If you don’t see the burst icon on a physical shortcut, the setting is likely inside the Quick Menu or full menu alongside other shooting options.
Look for a menu option called burst mode or continuous shooting.
Many cameras have more than one burst setting — often a continuous high and a continuous low. The high mode will capture more photos faster. But you’ll want to make sure your camera won’t limit the autofocus capabilities or other features, like access to the electronic viewfinder.
Some cameras have several limitations for high-speed burst, others have none. This is another reason why knowing your particular camera is important.
Low continuous shooting doesn’t have limitations and won’t fill the memory card up as fast. But your camera also won’t shoot at its maximum speed either.
3. Adjust Your Focus Mode
In most cases, burst mode pairs best with continuous autofocus mode. Otherwise, the first photo will be in focus but subsequent shots will be soft.
Look for a physical shortcut designated with “AF”. Or find the option in the camera menu. Select continuous autofocus, AF-C or Al Servo.

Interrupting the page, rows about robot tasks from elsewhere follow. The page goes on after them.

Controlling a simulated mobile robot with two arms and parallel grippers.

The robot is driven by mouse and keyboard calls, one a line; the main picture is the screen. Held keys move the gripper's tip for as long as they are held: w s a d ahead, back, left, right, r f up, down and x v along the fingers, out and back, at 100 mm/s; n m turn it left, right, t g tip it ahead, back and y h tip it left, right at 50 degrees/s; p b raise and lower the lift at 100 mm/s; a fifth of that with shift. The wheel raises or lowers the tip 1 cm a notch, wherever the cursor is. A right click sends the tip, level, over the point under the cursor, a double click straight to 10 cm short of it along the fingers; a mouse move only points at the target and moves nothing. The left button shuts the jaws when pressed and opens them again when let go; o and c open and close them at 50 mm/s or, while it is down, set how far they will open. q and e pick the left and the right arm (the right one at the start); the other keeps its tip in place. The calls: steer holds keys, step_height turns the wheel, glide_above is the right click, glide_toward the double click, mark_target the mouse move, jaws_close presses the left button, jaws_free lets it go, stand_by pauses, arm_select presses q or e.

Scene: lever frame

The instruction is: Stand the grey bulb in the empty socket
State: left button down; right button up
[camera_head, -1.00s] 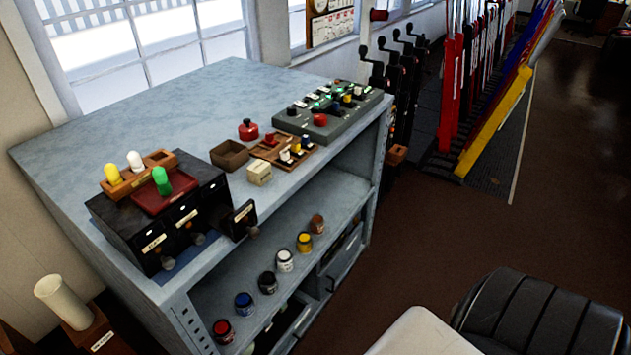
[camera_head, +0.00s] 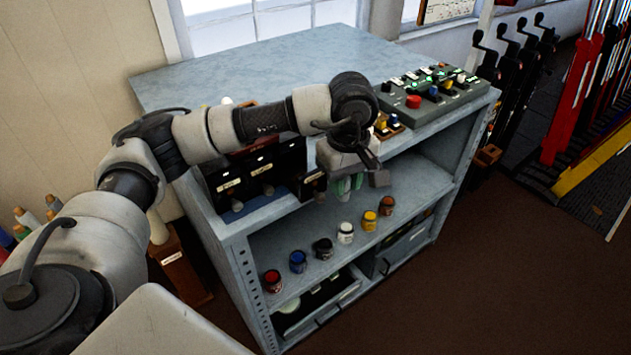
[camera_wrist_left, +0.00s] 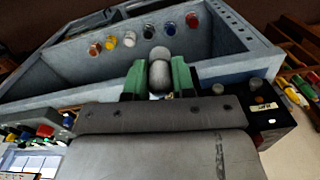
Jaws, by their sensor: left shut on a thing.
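My left gripper (camera_head: 346,186) hangs over the front edge of the grey cabinet, its green fingers pointing down. In the left wrist view, the green fingers (camera_wrist_left: 158,82) are shut on the grey bulb (camera_wrist_left: 159,72), whose rounded end sticks out between them. The bulb cannot be made out in the head view. The wooden bulb holder is almost wholly hidden behind my left arm; a white bulb top (camera_head: 227,101) shows just above the arm. The empty socket cannot be made out. My right gripper is not in view.
The cabinet (camera_head: 262,62) carries a black drawer box (camera_head: 232,186) and a control panel (camera_head: 435,92) with lit green lamps. Several paint jars, including a white one (camera_head: 346,233), stand on the shelf below the gripper. Levers (camera_head: 515,55) stand at the right. The back cabinet top is clear.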

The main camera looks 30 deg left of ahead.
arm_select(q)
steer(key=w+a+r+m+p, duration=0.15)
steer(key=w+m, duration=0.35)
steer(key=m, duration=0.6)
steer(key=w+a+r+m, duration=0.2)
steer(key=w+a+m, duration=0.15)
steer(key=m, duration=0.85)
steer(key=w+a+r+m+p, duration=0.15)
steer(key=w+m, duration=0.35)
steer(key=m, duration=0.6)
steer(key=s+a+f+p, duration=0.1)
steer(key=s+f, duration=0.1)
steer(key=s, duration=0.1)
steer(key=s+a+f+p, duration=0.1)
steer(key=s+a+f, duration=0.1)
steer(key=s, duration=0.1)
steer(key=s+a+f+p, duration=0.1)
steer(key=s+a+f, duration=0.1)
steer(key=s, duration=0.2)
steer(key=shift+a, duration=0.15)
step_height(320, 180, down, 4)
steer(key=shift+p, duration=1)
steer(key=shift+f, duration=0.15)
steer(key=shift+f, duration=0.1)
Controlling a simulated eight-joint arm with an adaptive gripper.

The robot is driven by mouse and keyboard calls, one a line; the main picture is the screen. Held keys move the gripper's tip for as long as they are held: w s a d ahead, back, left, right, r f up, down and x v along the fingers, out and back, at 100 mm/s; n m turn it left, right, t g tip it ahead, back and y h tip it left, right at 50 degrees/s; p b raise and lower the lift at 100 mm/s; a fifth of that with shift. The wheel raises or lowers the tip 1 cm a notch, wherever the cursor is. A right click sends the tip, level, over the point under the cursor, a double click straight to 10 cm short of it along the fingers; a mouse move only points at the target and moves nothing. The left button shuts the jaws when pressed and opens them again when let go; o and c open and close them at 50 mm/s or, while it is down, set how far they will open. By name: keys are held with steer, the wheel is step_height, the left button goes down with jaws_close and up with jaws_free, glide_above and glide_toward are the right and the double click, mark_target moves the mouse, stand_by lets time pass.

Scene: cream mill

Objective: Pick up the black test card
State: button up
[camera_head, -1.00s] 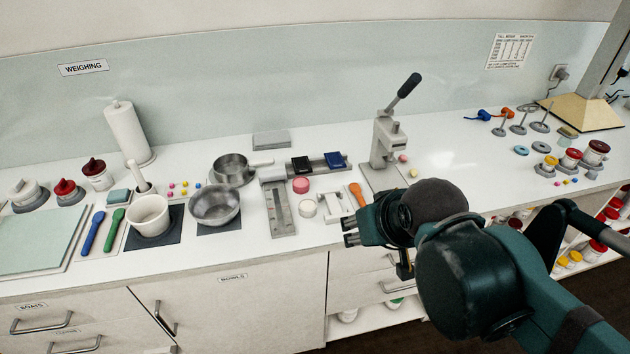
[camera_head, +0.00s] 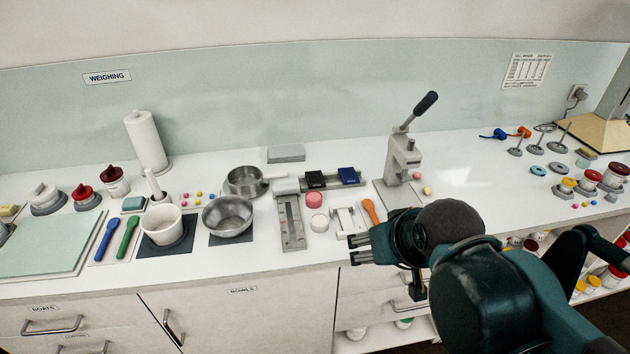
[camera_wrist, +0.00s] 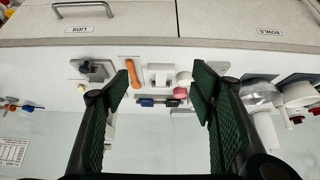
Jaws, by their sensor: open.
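The black test card (camera_head: 315,179) sits in a grey rack (camera_head: 331,183) on the white counter, left of a blue card (camera_head: 346,175). In the wrist view the black card (camera_wrist: 172,103) shows small and dark, between my fingers in the picture but well beyond them, beside the blue card (camera_wrist: 146,102). My gripper (camera_head: 358,248) is at the counter's front edge, to the right of and nearer than the rack. In the wrist view my gripper (camera_wrist: 160,88) has its two green fingers wide apart with nothing between them.
A lever press (camera_head: 402,160) stands right of the rack. A pink round piece (camera_head: 314,200), a white round piece (camera_head: 319,223), a white stand (camera_head: 346,220) and an orange spatula (camera_head: 371,211) lie in front. Metal bowls (camera_head: 227,216) stand left. Bare counter lies behind the rack.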

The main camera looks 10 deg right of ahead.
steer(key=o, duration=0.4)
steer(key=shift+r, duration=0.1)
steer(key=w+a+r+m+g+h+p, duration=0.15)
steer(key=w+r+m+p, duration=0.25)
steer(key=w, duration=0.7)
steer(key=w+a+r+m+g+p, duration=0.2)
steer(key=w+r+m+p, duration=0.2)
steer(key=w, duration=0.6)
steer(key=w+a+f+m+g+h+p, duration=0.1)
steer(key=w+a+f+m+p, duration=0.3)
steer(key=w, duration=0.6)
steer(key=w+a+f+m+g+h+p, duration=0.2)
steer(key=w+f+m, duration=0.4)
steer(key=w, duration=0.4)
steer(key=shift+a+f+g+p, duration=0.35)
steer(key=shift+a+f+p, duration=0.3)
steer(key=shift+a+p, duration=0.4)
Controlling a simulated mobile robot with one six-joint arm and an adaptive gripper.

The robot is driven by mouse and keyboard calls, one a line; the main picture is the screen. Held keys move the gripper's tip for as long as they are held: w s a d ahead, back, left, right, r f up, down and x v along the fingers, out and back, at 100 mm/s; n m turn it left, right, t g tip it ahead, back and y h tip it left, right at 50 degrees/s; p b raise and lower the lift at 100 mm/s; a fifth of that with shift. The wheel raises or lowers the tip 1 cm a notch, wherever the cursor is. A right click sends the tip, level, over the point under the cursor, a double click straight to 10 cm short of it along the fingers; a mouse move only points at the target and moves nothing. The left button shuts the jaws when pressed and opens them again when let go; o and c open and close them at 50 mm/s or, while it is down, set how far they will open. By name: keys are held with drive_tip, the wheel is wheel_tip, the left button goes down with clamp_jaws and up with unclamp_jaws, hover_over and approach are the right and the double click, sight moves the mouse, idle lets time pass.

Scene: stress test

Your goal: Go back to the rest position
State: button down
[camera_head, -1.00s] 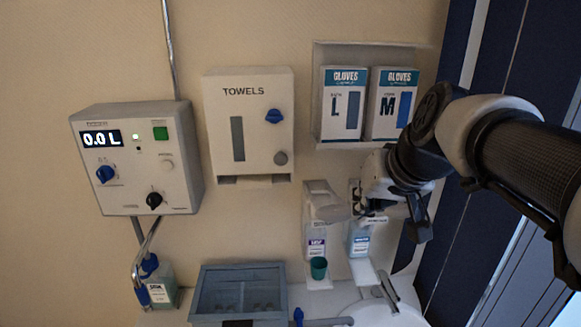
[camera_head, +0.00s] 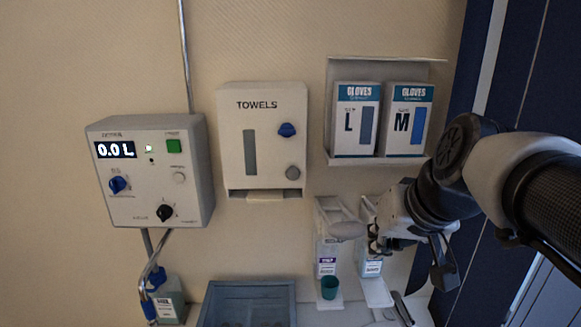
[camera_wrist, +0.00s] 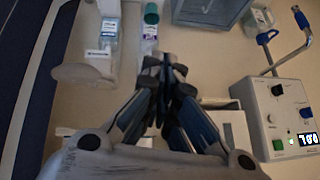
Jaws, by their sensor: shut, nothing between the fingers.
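My gripper (camera_head: 378,246) is in the right part of the head view, in front of the wall dispensers. In the wrist view my gripper (camera_wrist: 165,66) shows with its fingertips together and nothing between them. My arm reaches in from the right edge of the head view. The gripper partly covers the right-hand soap dispenser (camera_head: 371,266). The left-hand dispenser (camera_head: 327,248) shows beside it, with a green cup (camera_head: 329,288) below.
A control box (camera_head: 150,170) reading 0.0 L, a towel dispenser (camera_head: 264,140) and a shelf with two glove boxes, L (camera_head: 356,120) and M (camera_head: 406,120), are on the wall. A blue-grey bin (camera_head: 247,303) stands below. Dark blue panels are at the right.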

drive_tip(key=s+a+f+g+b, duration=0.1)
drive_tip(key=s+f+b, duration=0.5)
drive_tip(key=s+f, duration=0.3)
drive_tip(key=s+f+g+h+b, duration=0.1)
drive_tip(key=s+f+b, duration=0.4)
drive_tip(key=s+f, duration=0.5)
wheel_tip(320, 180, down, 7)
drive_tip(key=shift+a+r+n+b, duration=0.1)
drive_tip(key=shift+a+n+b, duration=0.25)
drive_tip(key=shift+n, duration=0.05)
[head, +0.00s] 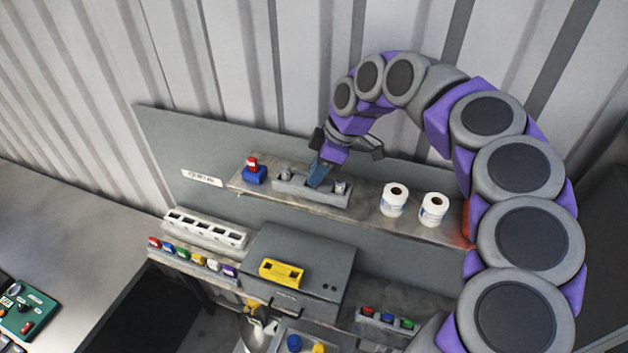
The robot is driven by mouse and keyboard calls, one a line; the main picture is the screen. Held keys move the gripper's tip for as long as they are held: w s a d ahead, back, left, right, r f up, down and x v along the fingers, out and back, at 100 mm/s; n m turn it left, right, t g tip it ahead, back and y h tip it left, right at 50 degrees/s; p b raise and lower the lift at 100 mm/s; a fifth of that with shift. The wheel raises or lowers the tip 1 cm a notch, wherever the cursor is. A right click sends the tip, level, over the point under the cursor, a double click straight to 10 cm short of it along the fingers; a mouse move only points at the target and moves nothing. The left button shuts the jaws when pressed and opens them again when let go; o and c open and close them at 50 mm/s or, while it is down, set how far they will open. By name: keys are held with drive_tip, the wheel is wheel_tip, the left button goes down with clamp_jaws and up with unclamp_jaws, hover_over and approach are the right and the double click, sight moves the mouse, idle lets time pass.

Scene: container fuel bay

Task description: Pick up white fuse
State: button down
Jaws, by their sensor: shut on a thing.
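Two white cylinders with dark centres stand upright on the grey shelf, a left one (394,200) and a right one (433,209); they look like the white fuses. My gripper (321,166) is left of them, above a long grey holder (312,191) on the same shelf. It is shut on a blue-grey piece (318,175) that rises tilted from the middle of the holder. The lower end of this piece seems to be in the holder, but the contact is too small to tell. My gripper is apart from both white cylinders.
A red and blue button (253,171) stands left of the holder. Below are a white slotted strip (206,228), a row of coloured plugs (190,256) and a grey box (297,262) with a yellow block (282,272). The corrugated wall (250,70) is close behind.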

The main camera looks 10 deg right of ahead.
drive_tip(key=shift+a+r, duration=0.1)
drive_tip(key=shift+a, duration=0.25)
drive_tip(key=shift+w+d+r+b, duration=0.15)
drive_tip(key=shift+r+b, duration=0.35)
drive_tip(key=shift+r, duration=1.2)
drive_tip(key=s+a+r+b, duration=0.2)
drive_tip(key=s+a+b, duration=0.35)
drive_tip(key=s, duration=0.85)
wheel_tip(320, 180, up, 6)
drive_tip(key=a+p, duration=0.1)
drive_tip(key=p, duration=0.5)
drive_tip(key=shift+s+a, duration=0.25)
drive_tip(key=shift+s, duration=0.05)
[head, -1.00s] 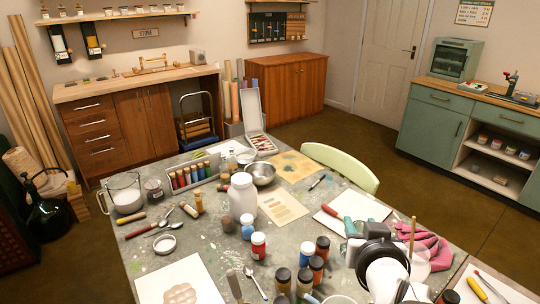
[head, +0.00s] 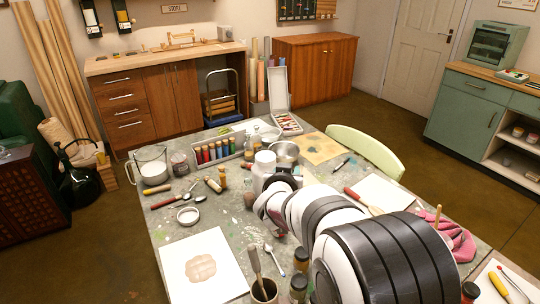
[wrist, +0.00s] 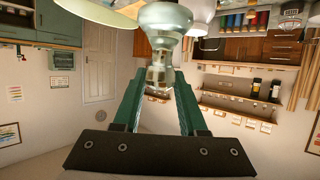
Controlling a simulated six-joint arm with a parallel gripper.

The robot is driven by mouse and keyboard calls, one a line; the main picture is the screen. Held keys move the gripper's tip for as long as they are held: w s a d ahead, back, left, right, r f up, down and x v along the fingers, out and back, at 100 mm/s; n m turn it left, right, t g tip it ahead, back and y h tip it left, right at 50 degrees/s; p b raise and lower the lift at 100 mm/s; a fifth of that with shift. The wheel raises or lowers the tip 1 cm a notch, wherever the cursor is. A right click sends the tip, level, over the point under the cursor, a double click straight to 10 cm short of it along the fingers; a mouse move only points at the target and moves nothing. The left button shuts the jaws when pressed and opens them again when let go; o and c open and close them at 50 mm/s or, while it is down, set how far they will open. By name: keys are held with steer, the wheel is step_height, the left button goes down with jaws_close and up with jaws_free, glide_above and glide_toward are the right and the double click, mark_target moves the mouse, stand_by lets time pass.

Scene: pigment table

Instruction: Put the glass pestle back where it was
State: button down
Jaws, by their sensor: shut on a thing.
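The glass pestle (wrist: 166,20) is a clear, grey-green piece with a wide rounded end and a narrower stem. In the wrist view its stem sits between the green fingers of my gripper (wrist: 159,76), which is shut on it. That view is upside down, so the wide end points down towards the table.
Several pigment jars (head: 299,286) and a pot with a wooden tool (head: 264,291) stand near the front. A pink glove (head: 461,243) lies at the right.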

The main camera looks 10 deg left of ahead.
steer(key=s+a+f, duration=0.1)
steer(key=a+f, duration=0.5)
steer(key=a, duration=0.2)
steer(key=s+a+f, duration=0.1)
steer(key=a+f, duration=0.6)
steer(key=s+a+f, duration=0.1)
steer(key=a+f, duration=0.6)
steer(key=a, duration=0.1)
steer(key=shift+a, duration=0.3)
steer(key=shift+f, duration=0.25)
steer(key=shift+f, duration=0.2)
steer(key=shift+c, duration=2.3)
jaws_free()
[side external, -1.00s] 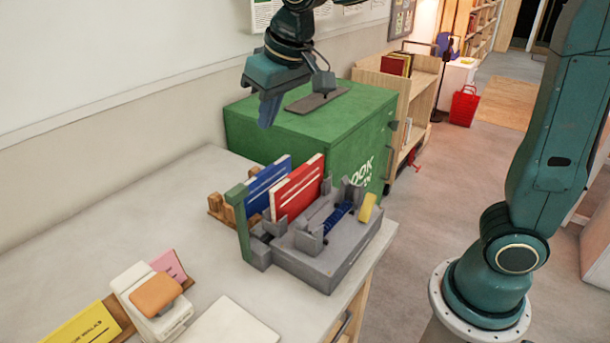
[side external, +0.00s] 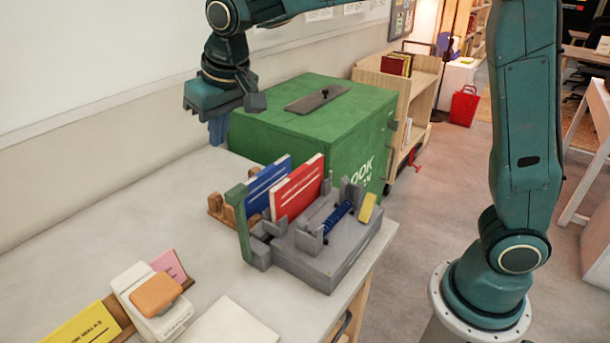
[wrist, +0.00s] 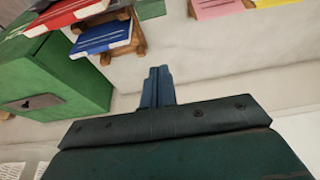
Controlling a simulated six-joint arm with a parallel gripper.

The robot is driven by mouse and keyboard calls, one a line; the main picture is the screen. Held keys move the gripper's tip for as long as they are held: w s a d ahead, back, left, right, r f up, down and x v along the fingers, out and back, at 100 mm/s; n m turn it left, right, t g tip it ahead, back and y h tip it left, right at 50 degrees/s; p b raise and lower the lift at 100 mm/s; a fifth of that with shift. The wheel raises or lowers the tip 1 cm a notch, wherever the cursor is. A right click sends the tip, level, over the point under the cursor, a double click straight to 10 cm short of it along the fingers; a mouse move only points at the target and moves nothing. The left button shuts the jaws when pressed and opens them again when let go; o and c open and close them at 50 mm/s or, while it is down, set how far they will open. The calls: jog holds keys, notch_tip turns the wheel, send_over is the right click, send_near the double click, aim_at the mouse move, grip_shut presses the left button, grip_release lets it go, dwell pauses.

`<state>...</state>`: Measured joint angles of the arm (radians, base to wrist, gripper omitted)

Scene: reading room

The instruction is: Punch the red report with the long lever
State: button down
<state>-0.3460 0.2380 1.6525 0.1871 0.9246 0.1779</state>
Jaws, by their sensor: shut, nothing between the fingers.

Single autofocus mode is fine if the subject will maintain the same distance from the camera throughout the burst. For example, you can use AF-S or One-Shot AF to capture the perfect burst smile while taking a portrait of a subject that’s seated.
In most cases, if the subject is moving towards or away from the camera, you want that AF-C or Al-Servo mode.
4. Focus, Shoot — and Keep Shooting
Using burst mode, once the proper settings are activated, isn’t much different from taking a single shot. Half-press the shutter button to focus.
When you are ready to start the burst, continue pressing the shutter release to a full press.
Continue holding the shutter release down until you are ready to finish the burst. Or until the camera stops shooting, whichever comes first.
Action is one of the tougher subjects to capture on camera. Burst mode helps increase the odds of getting that perfectly-timed shot.
Incorporating burst mode into your action shots can make a big difference. When using continuous shooting, be sure to use a fast memory card. Check your autofocus settings, and be aware of your camera’s limitations.